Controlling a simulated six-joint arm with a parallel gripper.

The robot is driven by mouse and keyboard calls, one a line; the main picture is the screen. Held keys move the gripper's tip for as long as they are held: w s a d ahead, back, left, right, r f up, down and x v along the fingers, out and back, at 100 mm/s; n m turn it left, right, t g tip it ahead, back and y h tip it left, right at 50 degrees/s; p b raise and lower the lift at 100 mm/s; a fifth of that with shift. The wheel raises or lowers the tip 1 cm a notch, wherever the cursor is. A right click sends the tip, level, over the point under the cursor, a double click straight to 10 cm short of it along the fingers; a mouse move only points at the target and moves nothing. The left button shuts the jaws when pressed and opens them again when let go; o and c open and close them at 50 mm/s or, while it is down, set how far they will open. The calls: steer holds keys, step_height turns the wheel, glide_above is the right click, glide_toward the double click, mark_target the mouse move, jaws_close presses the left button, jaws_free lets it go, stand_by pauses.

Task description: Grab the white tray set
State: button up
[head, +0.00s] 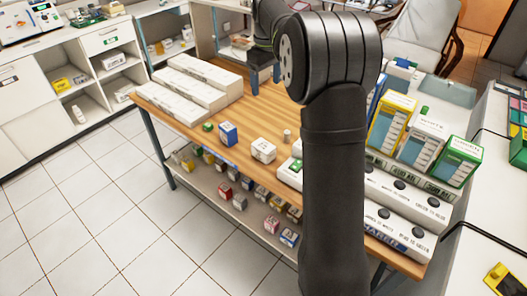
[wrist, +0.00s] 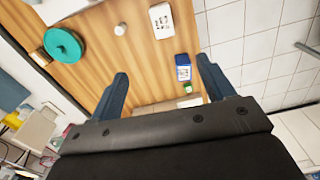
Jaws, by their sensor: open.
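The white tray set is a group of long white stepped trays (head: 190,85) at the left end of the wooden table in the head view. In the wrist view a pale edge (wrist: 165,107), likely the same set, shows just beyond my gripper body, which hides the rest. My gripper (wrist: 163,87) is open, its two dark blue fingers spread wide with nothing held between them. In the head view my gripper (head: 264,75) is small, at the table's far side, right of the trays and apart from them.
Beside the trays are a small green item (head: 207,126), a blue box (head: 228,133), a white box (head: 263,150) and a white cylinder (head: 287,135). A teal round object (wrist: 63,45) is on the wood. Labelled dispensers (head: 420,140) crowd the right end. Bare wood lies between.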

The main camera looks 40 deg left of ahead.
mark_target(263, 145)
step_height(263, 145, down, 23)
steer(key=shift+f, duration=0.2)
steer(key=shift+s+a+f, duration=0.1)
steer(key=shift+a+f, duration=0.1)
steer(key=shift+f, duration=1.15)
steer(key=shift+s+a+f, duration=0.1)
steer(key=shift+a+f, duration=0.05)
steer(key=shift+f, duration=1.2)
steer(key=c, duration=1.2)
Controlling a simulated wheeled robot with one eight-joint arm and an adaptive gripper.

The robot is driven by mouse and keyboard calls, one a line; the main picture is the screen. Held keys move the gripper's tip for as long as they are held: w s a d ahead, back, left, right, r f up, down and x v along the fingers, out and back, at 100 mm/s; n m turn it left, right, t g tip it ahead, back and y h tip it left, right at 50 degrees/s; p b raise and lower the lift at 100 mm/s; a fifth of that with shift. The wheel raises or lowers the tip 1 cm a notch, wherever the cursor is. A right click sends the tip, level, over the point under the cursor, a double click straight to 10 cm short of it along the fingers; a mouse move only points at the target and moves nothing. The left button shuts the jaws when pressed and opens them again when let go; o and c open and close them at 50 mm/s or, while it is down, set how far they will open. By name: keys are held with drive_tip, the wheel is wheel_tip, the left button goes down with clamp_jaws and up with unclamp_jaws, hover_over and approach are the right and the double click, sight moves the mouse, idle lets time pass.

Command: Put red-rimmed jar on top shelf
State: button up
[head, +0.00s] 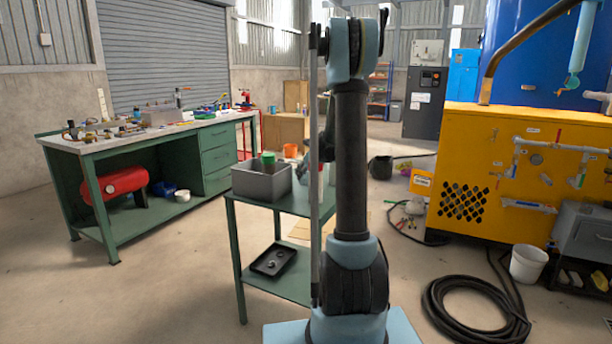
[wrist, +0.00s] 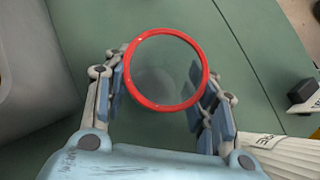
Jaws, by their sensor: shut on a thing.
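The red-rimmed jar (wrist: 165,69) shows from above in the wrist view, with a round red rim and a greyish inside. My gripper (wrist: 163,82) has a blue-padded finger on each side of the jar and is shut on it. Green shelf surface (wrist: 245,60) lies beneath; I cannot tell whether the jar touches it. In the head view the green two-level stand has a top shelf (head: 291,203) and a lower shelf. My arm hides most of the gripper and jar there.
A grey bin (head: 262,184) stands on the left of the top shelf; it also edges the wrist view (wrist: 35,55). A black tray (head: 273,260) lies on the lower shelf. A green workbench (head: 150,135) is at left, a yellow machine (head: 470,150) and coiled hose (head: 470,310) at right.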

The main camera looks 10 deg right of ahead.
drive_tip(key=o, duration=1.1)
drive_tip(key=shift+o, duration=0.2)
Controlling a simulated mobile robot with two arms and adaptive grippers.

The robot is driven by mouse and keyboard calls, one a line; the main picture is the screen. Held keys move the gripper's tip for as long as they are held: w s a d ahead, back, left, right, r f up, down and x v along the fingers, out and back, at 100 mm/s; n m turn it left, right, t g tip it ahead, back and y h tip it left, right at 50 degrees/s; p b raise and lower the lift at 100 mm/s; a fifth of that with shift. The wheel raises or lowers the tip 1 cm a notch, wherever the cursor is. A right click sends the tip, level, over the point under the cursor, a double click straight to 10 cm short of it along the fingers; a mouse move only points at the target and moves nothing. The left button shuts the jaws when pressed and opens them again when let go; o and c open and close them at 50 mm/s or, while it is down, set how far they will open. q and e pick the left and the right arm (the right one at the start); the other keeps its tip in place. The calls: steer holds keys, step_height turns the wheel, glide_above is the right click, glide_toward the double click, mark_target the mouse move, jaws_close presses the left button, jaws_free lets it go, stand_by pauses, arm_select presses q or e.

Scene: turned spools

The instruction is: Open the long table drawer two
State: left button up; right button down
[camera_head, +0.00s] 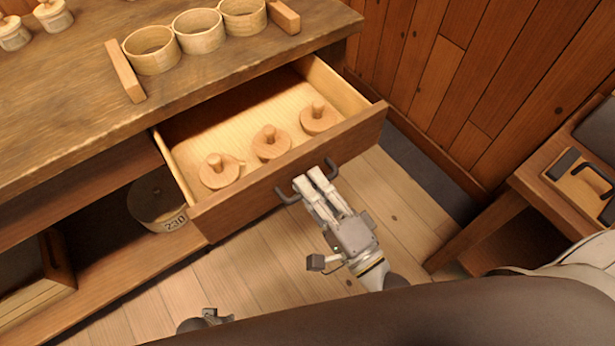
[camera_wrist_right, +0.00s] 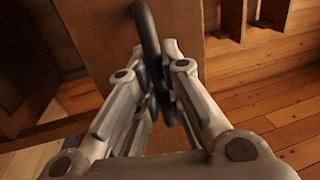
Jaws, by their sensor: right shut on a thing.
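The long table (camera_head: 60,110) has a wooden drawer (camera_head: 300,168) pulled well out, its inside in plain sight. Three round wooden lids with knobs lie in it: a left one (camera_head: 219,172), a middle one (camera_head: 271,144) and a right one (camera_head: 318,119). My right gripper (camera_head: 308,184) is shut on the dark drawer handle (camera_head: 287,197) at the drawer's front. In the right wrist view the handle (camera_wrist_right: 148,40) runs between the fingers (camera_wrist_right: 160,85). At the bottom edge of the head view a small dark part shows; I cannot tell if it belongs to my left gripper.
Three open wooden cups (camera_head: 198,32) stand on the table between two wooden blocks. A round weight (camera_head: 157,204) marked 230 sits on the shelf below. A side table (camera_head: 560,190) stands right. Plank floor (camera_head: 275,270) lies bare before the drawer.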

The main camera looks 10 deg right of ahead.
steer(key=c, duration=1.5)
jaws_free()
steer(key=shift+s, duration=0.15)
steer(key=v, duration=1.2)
┄┄┄┄┄┄
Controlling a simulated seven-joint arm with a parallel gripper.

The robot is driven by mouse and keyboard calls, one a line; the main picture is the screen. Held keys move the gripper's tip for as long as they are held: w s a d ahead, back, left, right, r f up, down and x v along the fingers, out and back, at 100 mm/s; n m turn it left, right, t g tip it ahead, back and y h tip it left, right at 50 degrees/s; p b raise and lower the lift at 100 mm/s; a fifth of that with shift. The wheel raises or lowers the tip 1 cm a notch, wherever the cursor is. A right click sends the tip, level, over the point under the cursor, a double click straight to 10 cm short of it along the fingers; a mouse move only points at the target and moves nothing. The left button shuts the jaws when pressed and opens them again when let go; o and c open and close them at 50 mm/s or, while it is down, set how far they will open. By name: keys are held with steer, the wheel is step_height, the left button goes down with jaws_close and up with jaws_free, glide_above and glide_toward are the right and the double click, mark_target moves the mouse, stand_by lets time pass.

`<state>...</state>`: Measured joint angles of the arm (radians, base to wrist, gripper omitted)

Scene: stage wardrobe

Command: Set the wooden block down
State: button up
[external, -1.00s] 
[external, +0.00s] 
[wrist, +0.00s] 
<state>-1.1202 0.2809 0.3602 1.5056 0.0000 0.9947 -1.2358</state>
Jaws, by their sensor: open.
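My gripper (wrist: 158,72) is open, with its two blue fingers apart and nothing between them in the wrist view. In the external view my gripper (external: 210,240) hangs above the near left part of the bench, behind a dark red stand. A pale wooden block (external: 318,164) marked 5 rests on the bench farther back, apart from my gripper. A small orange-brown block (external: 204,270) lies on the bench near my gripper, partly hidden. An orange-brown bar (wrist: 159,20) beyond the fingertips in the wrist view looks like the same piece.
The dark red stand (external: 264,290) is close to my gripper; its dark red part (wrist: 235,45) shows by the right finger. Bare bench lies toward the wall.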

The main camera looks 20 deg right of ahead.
┄┄┄┄┄┄
Instruction ->
Every line that holds the word "Controlling" counts once; state the total number of such lines and nothing else.

Exercise output ->
4